▶ [Task goal]: Copy each line exactly. Drop every picture.

▶ [Data segment]:
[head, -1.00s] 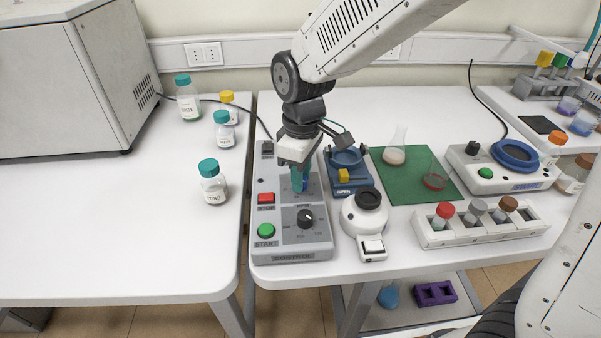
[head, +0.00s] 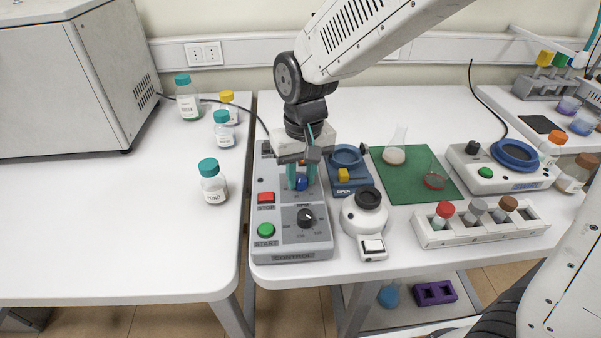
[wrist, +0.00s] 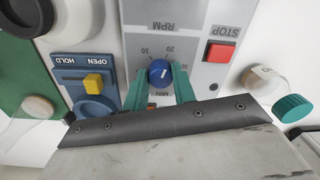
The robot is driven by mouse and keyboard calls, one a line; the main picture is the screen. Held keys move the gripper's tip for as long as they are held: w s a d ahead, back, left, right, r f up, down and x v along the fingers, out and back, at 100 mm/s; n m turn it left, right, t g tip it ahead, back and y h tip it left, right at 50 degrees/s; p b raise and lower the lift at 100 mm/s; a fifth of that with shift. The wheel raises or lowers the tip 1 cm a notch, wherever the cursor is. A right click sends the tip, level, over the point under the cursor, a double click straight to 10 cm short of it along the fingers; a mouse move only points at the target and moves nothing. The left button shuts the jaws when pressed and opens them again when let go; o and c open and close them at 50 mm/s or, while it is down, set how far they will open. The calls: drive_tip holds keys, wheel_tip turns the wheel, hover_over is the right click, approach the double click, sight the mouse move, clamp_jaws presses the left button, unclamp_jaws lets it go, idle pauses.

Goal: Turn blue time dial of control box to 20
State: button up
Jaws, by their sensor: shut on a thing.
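The grey control box (head: 262,215) lies on the right table. Its blue time dial (head: 301,184) sits above the black knob. In the wrist view the blue dial (wrist: 159,72) has a short white mark that points roughly up toward the 20, though it is too small to read exactly. Numbers 10, 20 and 30 are printed around the dial. My gripper (head: 301,179) reaches down from above with its two teal fingers on either side of the dial, shut on it. The fingers also show in the wrist view (wrist: 160,84), left and right of the dial.
The red STOP button (head: 266,197), green START button (head: 265,230) and black knob (head: 305,217) are close by on the box. A blue device with a yellow switch (head: 344,176) and a white round device (head: 365,215) stand just right.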

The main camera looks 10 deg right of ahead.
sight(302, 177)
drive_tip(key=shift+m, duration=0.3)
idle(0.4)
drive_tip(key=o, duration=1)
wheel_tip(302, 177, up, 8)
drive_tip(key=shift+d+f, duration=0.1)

▶ [Solution for this problem]:
[head, -1.00s] 
[head, +0.00s] 
[wrist, +0.00s] 
The robot is driven by mouse and keyboard calls, one a line; the main picture is the screen. Held keys move the gripper's tip for as long as they are held: w s a d ahead, back, left, right, r f up, down and x v along the fingers, out and back, at 100 mm/s; n m turn it left, right, t g tip it ahead, back and y h tip it left, right at 50 degrees/s; p b raise and lower the lift at 100 mm/s; a fifth of that with shift. The wheel raises or lowers the tip 1 cm a notch, wherever the cursor is. A right click sends the tip, level, over the point under the cursor, a double click straight to 10 cm short of it along the fingers; a mouse move only points at the target and moves nothing. The left button shuts the jaws when pressed and opens them again when let go; o and c open and close them at 50 mm/s or, while it is down, set how far they will open. The calls: drive_tip holds keys, wheel_tip turns the wheel, hover_over is the right click, approach the double click, sight the mouse move, clamp_jaws presses the left button, unclamp_jaws lets it go, idle pauses.

Goal: Turn blue time dial of control box to 20
State: button up
Jaws, by their sensor: shut on a thing.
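The grey control box (head: 262,215) lies on the right table. Its blue time dial (head: 301,184) sits above the black knob. In the wrist view the blue dial (wrist: 159,72) has a short white mark that points roughly up toward the 20, though it is too small to read exactly. Numbers 10, 20 and 30 are printed around the dial. My gripper (head: 301,179) reaches down from above with its two teal fingers on either side of the dial, shut on it. The fingers also show in the wrist view (wrist: 160,84), left and right of the dial.
The red STOP button (head: 266,197), green START button (head: 265,230) and black knob (head: 305,217) are close by on the box. A blue device with a yellow switch (head: 344,176) and a white round device (head: 365,215) stand just right.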

The main camera looks 10 deg right of ahead.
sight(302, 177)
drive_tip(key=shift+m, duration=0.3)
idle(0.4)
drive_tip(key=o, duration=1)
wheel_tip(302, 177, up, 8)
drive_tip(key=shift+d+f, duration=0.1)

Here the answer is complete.